The Israeli military command did not send 
additional troops to the area to extract the wounded, opting instead to 
rely on the cooperation of the Palestinian security forces. Madhat's 
life slowly extinguished right before his friends, who did not have the 
tools to help him and were busy fighting. His life could have been 
saved, but for four hours he was left to bleed to death. Even now, 17 
years later, no defense official has visited his grave to beg his 
forgiveness. 
When ax-wielding terrorists attacked a 
synagogue in Har Nof and viciously murdered five Jewish worshippers, two
 traffic police officers stormed the site and waged a heroic battle with
 the assailants. Druze officer Zidan Saif fought with the terrorists 
until he fell in an exchange of fire. His widow, Rinal, has kept in 
touch with the widows of the other victims in the attack -- 
ultra-Orthodox Jewish women. Blood touched blood.
* * *
During the Holocaust, 26,000 Righteous Among 
the Nations risked their lives to save Jews. Some 130 Arabic-speaking 
Righteous Among the Nations live among us today. 
Last Shabbat, in many synagogues -- Ashkenazi 
and Sephardi -- the policemen killed on the Temple Mount were included 
in the prayer. This was done in accordance with the instructions of the 
late Chief Rabbi Ovadia Yosef, who once ruled that when a Druze soldier 
is killed while defending Israel from its enemies a special prayer must 
be recited, as is customary for Righteous Among the Nations. 

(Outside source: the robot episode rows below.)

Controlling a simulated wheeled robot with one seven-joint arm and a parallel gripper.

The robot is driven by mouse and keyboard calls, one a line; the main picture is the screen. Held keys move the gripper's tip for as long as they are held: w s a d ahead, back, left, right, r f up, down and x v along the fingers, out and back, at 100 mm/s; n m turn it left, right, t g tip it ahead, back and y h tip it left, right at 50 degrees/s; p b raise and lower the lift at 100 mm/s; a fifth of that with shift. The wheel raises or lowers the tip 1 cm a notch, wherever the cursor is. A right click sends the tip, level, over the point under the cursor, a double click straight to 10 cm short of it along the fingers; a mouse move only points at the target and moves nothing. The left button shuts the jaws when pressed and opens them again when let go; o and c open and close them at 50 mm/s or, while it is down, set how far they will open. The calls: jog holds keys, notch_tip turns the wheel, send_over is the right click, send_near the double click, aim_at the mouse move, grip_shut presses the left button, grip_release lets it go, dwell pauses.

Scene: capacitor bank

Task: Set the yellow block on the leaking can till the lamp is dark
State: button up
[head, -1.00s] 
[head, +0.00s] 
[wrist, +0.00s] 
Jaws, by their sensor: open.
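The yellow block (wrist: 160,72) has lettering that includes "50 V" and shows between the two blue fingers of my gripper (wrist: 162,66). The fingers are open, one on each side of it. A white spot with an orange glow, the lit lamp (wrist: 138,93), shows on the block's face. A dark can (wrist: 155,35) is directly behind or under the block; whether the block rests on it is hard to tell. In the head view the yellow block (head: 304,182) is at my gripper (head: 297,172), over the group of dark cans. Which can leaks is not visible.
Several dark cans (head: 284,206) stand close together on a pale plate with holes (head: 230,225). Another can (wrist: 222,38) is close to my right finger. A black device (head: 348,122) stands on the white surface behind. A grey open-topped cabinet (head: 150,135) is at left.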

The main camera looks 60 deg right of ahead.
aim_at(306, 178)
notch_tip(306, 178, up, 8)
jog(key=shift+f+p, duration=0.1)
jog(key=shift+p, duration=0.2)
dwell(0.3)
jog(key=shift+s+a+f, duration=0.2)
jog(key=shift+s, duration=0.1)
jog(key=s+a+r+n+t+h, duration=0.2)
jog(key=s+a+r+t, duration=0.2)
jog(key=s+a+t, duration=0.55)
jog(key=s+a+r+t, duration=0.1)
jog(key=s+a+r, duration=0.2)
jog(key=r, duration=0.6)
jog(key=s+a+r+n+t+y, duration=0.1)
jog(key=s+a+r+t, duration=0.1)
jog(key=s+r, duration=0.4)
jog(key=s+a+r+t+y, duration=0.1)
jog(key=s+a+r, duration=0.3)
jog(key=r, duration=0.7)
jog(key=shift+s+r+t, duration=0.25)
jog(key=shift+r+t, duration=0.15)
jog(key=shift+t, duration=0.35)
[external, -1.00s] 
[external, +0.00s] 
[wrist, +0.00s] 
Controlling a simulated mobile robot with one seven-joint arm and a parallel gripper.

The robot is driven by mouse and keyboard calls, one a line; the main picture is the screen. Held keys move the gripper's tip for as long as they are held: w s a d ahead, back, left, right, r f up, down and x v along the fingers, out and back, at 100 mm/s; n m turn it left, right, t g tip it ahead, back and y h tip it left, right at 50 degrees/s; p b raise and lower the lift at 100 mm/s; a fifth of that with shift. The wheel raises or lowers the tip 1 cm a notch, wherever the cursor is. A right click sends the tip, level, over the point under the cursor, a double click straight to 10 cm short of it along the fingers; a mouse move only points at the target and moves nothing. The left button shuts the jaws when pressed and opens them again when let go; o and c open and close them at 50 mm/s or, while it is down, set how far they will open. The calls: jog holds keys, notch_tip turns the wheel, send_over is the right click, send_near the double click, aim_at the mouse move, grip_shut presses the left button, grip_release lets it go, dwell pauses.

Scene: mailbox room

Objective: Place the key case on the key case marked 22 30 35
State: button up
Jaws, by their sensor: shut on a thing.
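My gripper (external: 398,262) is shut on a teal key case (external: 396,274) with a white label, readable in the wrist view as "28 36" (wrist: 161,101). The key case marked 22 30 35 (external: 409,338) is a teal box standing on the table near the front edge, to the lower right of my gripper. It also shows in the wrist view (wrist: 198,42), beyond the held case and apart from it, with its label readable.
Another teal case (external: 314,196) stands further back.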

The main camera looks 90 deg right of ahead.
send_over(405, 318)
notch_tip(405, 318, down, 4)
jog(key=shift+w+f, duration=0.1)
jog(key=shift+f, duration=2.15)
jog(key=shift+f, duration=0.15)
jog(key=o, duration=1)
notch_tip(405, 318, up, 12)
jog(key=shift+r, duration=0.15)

Our shared fate ties us together -- two 
national minorities (the Druze rebelled against French colonialism, the 
Jews against the British). Our partnership is paved with military 
tombstones alongside cobblestones of life and success (the local school 
in the Druze village of Beit Jann has the country's highest 
matriculation scores, for example). The painful side of our partnership 
is the cost. 
The mourners' tents erected in Hurfeish and 
Maghar, the homes of the two slain police officers, may as well extend 
across all of Israel. Every Israeli killed in the line of duty is a "son
 to us all," but members of minorities who serve alongside us are even 
more so. It is incumbent upon us to glorify these righteous individuals,
 invest resources in their towns and their exceptional students and 
teach our own children to thank them, so that the whole world may know: 
Those who partner with us will be cherished and rewarded.
The nations of the world granted us a state on
 the assumption that it would be a democratic one, and that we would 
behave morally toward minorities. Our duty is to them as much as it is 
to ourselves. 
Our conscience should guide us to be as 
generous toward them as they are toward us in ways that cannot even be 
measured. If we want a true partnership with the country's Bedouin, 
Circassian, Christian and Muslim minorities, if we want to tie our blood
 to theirs in a shared life on this land, we need to bestow the highest 
honors on our country's Druze population.